### [Aim of the exercise]
Copy out each line below that has the word "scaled" in it.

### [Exercise data]
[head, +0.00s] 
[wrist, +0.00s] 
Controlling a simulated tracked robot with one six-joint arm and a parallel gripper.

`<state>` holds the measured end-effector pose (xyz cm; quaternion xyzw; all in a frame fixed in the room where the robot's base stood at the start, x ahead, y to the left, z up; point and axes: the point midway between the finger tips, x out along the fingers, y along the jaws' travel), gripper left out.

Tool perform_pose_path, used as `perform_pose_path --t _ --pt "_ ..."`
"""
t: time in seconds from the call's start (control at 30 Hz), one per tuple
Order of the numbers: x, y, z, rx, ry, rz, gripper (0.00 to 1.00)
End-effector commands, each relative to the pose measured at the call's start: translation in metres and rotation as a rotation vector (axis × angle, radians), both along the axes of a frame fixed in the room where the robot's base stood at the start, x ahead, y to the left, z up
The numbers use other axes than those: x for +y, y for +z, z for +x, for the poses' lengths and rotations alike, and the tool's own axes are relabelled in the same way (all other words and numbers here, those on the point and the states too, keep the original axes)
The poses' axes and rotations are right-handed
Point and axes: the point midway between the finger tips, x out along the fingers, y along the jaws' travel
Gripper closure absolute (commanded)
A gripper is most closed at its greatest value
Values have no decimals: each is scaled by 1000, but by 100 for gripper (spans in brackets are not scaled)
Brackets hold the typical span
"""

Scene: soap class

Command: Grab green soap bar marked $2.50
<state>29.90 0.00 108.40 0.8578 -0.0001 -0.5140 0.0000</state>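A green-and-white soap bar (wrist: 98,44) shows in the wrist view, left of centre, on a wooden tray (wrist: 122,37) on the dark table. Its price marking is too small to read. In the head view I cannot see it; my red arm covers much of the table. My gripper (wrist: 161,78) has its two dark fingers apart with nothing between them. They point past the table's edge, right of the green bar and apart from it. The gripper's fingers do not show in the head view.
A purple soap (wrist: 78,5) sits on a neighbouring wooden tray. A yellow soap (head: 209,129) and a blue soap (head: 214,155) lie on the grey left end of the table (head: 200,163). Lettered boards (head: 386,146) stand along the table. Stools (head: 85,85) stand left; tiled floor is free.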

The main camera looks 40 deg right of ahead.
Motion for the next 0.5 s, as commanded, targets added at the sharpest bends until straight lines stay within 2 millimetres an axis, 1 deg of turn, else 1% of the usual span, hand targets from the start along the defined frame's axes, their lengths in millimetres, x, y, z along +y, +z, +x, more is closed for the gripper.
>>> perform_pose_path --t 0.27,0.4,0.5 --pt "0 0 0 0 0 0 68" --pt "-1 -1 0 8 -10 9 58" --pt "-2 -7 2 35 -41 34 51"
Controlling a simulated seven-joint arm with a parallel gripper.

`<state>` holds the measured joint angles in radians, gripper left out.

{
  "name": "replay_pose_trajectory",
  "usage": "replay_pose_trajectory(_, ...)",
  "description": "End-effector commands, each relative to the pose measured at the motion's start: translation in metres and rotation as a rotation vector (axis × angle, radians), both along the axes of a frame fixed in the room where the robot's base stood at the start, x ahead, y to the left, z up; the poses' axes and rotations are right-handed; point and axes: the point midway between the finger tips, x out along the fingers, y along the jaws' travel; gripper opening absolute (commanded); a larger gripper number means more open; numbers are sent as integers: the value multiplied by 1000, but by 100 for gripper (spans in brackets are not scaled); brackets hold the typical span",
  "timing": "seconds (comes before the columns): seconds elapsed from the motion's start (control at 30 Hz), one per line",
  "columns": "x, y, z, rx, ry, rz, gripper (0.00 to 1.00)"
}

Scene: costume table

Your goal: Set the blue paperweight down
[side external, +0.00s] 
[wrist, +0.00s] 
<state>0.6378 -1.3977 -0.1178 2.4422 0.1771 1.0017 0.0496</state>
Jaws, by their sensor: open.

### [Final result]
Values have no decimals: each is scaled by 1000, but by 100 for gripper (spans in brackets are not scaled)
  "description": "End-effector commands, each relative to the pose measured at the motion's start: translation in metres and rotation as a rotation vector (axis × angle, radians), both along the axes of a frame fixed in the room where the robot's base stood at the start, x ahead, y to the left, z up; the poses' axes and rotations are right-handed; point and axes: the point midway between the finger tips, x out along the fingers, y along the jaws' travel; gripper opening absolute (commanded); a larger gripper number means more open; numbers are sent as integers: the value multiplied by 1000, but by 100 for gripper (spans in brackets are not scaled); brackets hold the typical span",

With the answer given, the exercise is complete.